▶ GOAL: Type out the complete listing below word for word, without its pictures.
>> Begin
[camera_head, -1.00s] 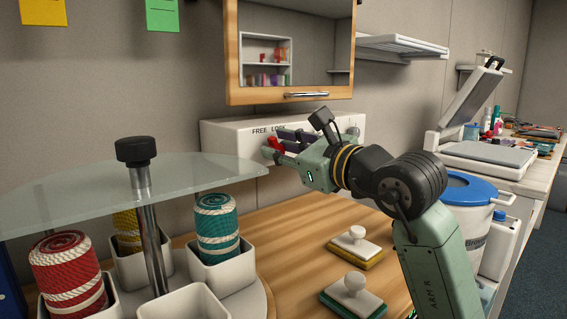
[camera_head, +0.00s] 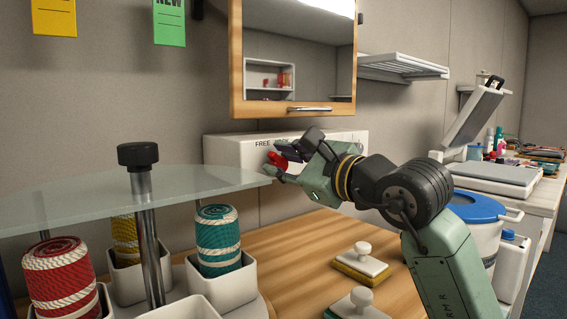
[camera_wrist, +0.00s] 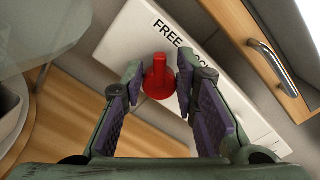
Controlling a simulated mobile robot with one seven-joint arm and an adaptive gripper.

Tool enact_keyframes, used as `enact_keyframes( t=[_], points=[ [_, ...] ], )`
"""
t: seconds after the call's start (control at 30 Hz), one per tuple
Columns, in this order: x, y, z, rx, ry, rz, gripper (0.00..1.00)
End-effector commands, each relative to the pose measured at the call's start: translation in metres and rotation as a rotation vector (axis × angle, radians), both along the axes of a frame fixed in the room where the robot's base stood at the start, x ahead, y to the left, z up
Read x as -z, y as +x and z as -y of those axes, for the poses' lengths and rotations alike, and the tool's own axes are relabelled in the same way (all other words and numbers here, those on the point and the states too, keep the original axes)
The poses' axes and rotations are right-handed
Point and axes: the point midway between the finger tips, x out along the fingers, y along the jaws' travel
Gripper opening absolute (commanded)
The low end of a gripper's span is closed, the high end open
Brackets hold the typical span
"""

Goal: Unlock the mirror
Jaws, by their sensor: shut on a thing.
>> End
▶ TASK ANSWER:
[camera_head, -1.00s] 
[camera_head, +0.00s] 
[camera_wrist, +0.00s] 
Controlling a simulated mobile robot with one seven-joint arm and an adaptive gripper.

Tool enact_keyframes, used as `enact_keyframes( t=[_], points=[ [_, ...] ], )`
"""
t: seconds after the call's start (control at 30 Hz), one per tuple
Columns, in this order: x, y, z, rx, ry, rz, gripper (0.00..1.00)
End-effector commands, each relative to the pose measured at the call's start: translation in metres and rotation as a rotation vector (axis × angle, radians), both along the axes of a frame fixed in the room where the robot's base stood at the start, x ahead, y to the left, z up
Read x as -z, y as +x and z as -y of those axes, for the poses' lengths and rotations alike, and the tool's own axes are relabelled in the same way (all other words and numbers here, those on the point and the states too, keep the original axes)
The poses' axes and rotations are right-handed
Point and axes: the point midway between the finger tips, x out along the fingers, y along the jaws' travel
Gripper opening absolute (commanded)
The low end of a gripper's span is closed, the high end open
Brackets hold the typical span
"""

Goal: Unlock the mirror
Jaws, by their sensor: shut on a thing.

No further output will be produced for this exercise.